Government sources say electronic means and aerial reconnaissance are being used by both sides to ensure the other side adheres to the no-patrolling deal.

Key to the next round of talks will be agreement on fall-back locations on a series of eight ridgelines radiating from the Pangong Tso lake, known as the ‘Fingers’. The Indian Army has long asserted the right to patrol the territory from Finger 1 to Finger 8 — and the PLA, conversely, up to Finger 2. This summer, though, the PLA created a network of earthworks and posts to halt Indian patrols from moving ahead of Finger 3.

“PLA positions on Finger 4 have thinned out, and the Indian Army has made some reciprocal gestures,” said the official. “Lieutenant-General Singh and Lieutenant-General Xu will now have to firm up what their troops’ final positions will be. This obviously won’t be easy, but it’s not impossible either.”

Later rounds of talks could touch on areas where Indian patrols have been obstructed by the PLA from patrolling the LAC, but without resulting in physical face-offs. Indian troops in the Depsang plains, for example, have been obstructed by the PLA from reaching the arc from Point 10 to Point 13.

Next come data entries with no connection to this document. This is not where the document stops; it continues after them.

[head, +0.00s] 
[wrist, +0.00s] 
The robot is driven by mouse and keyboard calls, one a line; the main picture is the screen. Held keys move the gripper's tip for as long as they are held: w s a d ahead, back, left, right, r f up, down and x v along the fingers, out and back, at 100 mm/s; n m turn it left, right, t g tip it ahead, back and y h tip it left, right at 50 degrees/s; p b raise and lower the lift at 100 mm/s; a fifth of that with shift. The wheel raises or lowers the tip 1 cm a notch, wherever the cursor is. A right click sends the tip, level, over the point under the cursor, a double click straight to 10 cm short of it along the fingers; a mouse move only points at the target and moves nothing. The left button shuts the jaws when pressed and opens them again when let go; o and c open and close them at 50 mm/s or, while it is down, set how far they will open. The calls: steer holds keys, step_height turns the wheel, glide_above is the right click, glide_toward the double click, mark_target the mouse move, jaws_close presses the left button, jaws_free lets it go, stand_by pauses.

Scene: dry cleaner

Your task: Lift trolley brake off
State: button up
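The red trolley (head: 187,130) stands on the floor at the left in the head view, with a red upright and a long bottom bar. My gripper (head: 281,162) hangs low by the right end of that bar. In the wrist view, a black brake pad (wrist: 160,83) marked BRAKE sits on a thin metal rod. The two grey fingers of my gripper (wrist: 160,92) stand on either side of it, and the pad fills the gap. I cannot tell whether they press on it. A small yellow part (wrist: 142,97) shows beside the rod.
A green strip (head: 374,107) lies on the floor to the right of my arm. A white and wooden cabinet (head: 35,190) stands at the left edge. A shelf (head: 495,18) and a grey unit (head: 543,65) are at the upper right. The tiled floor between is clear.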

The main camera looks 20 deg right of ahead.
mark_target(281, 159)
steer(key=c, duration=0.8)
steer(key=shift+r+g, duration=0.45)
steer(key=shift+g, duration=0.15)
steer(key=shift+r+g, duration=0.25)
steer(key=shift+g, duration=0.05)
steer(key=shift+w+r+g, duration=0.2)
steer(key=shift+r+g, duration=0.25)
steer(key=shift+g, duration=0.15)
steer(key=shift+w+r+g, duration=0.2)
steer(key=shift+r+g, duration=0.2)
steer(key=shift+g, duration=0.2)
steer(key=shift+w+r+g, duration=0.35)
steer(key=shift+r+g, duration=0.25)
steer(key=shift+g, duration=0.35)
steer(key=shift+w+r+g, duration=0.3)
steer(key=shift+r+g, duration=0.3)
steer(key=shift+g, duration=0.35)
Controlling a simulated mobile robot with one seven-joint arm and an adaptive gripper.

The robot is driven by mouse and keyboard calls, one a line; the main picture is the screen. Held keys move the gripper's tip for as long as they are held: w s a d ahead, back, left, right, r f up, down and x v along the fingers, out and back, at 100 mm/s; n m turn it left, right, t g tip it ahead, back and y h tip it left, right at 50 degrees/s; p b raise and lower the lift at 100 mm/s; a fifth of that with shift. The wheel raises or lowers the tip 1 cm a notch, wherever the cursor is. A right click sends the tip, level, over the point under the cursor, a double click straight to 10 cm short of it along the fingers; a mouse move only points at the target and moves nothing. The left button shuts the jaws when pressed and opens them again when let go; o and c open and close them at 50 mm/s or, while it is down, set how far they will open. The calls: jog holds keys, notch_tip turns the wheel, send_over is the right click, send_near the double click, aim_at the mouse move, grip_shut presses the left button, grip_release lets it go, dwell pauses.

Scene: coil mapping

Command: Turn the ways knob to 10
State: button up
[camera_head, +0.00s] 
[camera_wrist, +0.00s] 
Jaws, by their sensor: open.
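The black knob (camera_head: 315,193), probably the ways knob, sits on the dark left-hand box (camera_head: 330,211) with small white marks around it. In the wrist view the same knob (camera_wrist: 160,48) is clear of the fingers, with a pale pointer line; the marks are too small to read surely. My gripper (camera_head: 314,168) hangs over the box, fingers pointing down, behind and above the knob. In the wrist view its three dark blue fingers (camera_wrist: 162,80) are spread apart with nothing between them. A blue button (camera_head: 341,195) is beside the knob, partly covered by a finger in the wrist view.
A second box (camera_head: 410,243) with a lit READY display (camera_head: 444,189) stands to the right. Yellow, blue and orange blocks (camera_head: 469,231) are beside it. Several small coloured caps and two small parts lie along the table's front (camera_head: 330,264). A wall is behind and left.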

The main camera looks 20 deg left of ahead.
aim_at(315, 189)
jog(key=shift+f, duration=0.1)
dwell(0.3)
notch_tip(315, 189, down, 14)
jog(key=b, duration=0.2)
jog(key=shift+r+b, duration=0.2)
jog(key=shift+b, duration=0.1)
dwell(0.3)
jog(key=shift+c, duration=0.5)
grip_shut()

Following the stabilisation of forces on both sides, National Security Advisor Ajit Doval and China’s Foreign Minister Wang Yi are expected to begin a wider discussion on the two countries’ disagreements on the LAC —disagreements which have sharpened with the creation of new logistical infrastructure by both militaries.

The disagreements have been made intractable by wide disagreements on where the LAC actually runs, with gaps of dozens of kilometres in some cases separating the claims of the two countries.

New Delhi has long argued for an agreement on delineating the LAC and pointed to a series of crisis which have taken place since 2013 to argue that military-to-military protocols implemented since 1993 are proving inadequate to prevent the risk of violence.

In 2003, Beijing had declined to discuss the issue, on the grounds that the differences between its perception of the LAC and that asserted by New Delhi were too great to allow meaningful resolution.